In fact, the members of the Street Dogs are quick to note that they aren't about shoving their specific political views down listeners' throats via the songs on Fading American Dream. To the contrary, the band simply hopes to stir the collective conscience of its audience, causing them to think and reflect on our current state of affairs.

"We're doing it in a way that if anyone listens to our record, it'll make them think and relate to their own personal positions and life," says Rioux. "We've always ridden the fine line of being very anti-war and anti the current war while being very pro-soldier and supporting the servicemen that are trying to get a college education and make a better life. They're not writing the laws that are putting America into these ridiculous wars, they're just taking orders. We get a consistent response from servicemen and women that the songs that we're writing hit home with them one hundred percent."

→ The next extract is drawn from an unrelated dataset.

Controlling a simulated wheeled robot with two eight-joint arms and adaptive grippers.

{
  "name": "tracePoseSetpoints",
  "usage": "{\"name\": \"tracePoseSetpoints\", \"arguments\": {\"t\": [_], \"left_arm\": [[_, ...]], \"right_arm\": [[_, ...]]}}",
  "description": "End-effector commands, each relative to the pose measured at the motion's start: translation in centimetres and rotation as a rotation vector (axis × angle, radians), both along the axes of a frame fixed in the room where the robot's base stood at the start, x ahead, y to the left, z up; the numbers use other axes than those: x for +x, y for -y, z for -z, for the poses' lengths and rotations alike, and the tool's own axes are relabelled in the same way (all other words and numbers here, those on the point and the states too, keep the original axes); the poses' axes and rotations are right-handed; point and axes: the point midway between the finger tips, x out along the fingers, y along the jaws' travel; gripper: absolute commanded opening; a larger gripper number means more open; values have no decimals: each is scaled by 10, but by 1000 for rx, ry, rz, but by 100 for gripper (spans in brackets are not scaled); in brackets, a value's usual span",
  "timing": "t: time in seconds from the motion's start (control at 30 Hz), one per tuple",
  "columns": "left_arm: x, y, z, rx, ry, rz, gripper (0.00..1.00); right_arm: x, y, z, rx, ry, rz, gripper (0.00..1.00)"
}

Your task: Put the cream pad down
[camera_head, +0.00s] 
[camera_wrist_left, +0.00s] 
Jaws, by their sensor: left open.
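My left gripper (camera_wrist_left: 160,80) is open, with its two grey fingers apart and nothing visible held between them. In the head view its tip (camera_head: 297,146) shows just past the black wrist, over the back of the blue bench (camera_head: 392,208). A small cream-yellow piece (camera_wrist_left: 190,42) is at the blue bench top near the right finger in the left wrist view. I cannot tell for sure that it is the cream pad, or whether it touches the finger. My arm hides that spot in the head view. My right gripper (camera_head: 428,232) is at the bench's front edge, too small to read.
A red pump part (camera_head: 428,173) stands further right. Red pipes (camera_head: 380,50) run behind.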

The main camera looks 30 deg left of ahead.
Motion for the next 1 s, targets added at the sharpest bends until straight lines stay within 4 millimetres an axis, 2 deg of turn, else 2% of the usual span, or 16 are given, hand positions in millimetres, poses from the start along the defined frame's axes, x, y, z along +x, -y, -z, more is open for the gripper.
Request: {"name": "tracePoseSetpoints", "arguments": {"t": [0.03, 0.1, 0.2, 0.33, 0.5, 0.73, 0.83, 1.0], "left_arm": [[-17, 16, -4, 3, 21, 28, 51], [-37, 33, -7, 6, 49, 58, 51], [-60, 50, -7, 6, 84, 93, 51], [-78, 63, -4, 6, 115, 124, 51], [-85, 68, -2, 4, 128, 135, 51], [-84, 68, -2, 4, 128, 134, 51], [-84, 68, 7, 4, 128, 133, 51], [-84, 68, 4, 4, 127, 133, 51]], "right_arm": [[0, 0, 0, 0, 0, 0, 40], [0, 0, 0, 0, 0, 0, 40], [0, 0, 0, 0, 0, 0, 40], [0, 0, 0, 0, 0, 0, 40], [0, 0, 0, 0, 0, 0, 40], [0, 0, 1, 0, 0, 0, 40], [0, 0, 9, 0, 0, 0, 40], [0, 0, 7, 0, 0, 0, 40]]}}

"We are advocates for the idea that all people should have a shot at the American dream while enjoying their existence," says McColgan. "Today in America it feels to some extent that these precepts and ideals have been lost and made unattainable for a great number of every day people. Our new release attempts to speak about that in a number of different ways. I also feel that we have firmly established that we're more than just a vanity project. We are a tangible band and we mean business. And this album strives to make an impact and talk about different things, conveying them as powerfully as possible through the songs."